Dunque ben venga questo disco che si apre con una Milk for Flowers che detta da subito il tono, con un pianoforte pop a puntellare una melodia piena, che nel ritornello diventa persino solare… non fosse per quella voce che resta inevitabilmente malinconica: avete presente quando piove in una giornata di sole? Ecco…
La ricerca della melodia, rotonda e benefica, costituisce la vera cifra di un lavoro che qua e là lascia però riaffiorare quello spiritello weird che abbiano da sempre associato al gallese, incarnato ad esempio in Plastic Man, secondo brano del disco, da una chitarra elettrica che non fa altro che disturbare, come un bambino capriccioso impegnato in assoli grossolani.
Il disco smette poi di saltellare, distendendosi nel ritornello arioso e corale, che chiude in falsetto celestiale, di Suppression Street, che sfoggia anche un sassofono da cocktail-lounge che piacerebbe a gente come Brian Ferry e David Bowie. In I Need Him, il “Blue jeans, blue jeans…” iniziale è puro Macca (e il resto non è da meno), mentre, in Denver, le tastiere singhiozzano, le chitarre srotolano mini rosari di note e la voce cuce e conduce all’ennesimo ritornello, sommesso, informale, ma intimamente elegante, come un giovane lord che indossa il completo più comodo per sopravvivere a un’uggiosa domenica, prigioniero nella propria tenuta di campagna.
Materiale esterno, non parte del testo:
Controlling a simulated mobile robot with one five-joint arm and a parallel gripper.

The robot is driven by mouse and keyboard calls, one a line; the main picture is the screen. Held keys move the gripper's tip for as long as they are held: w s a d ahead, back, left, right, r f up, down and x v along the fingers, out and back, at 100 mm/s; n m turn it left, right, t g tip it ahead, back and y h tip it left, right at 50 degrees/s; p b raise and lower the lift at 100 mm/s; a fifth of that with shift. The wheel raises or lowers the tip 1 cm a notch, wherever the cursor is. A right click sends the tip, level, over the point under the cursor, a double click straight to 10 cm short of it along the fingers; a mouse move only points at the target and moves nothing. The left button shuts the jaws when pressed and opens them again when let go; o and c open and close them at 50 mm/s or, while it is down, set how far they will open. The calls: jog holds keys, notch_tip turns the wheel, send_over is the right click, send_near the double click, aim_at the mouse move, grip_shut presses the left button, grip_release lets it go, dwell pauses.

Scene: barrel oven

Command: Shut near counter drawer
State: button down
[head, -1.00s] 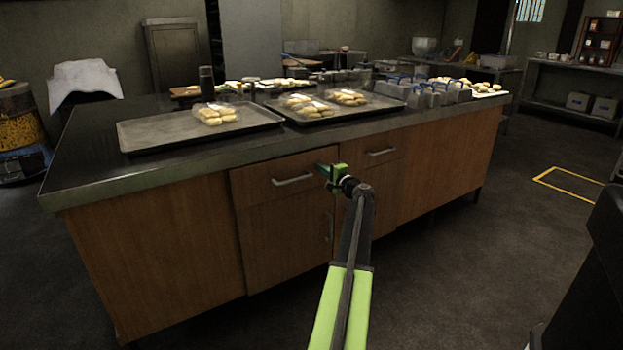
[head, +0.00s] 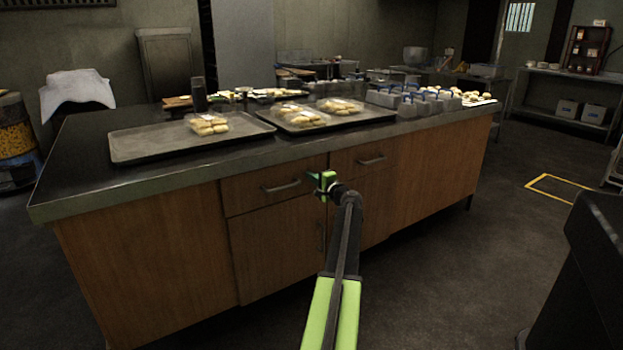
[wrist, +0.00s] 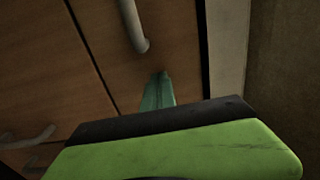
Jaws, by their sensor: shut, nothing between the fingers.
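The counter's wooden front has a left drawer (head: 245,192) with a bar handle (head: 281,187) and a right drawer (head: 350,160) with its own handle. Both drawer fronts look flush or nearly flush with the counter; a small gap cannot be ruled out. My gripper (head: 319,180) is shut and empty at the right end of the left drawer, close to the seam between the drawers. In the wrist view its green fingertips (wrist: 158,90) are against or just in front of the wooden drawer front, beside the end of a handle (wrist: 133,24).
The dark countertop (head: 80,160) overhangs just above my gripper. It bears a left tray (head: 150,147), a right tray (head: 350,116) and grey containers (head: 405,105). A cupboard door (head: 275,250) is below the left drawer. The floor (head: 470,270) at right is open.

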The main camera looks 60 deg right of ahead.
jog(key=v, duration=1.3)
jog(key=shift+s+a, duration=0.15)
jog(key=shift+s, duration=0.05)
Athens At Night, tra synth, batteria metronomica e voce in falsetto, parte molto eighties, fino a quando l’ingresso di chitarre liquide e del ritornello (“I am a passenger in this seat, oh/ I move in where the wheel goes to sleep, oh) portano tutto in zona Wild Beasts. Like You Do, ballata dedicata alla madre scomparsa, vanta una bellezza cristallina che, ascoltata nel punto giusto della notte, può farvi davvero del bene, così come la bellissima Mostly che, dopo la coda strumentale, lunare e impalpabile, di It’s a Living, si muove tra un pianoforte accorato e chitarre discrete nel mettere i puntini sulle “i”. Un brano magnifico sospeso tra un ritornello minore e indelebile “I wanna die/I wanna die/I wanna die happy/An empty glass/ Knowing that I had sisters who loved me/Nobody home to here me call/For the seabird to take me/A ruined back/An empty glass/I want a stranger to hold me) e una voce capace di alternare senza soluzione di continuità registri bassi (Peace comes for dinner/ But I’m forever eating lunch) a falsetti sublimi (And if she’s hungry/ I’ve made enough for us to eat/ Which is as good as nothing).
Chiude tutto il ricordo del padre di Empty Room che presenta stranianti inserti da ballata country, perfetti – come da tradizione del genere – a musicare il dolore:
Don’t leave the room this way
Stay inside
Won’t that be nice?
Don’t go on holiday
Keep a lock on the door
Don’t show me anymore of that empty room
(…)
My dad, he don’t sleep anymore
l nostro consiglio è dunque quello di custodire con cura questo scrigno di canzoni, che sfoggiano tante e tali melodie come fossero uno sbocco naturale: come se quella voce, così duttile e gentile, non avesse altro modo per esprimersi che arrotondare spigoli e cesellare margini, consegnando così queste creature fragili destinate ad essere riposte in alto nei nostri scaffali. Come manufatti da riprendere giusto quelle mattine di domenica, quando devi scovare qualcosa da fare prima che la noia prenda il sopravvento sulla malinconia.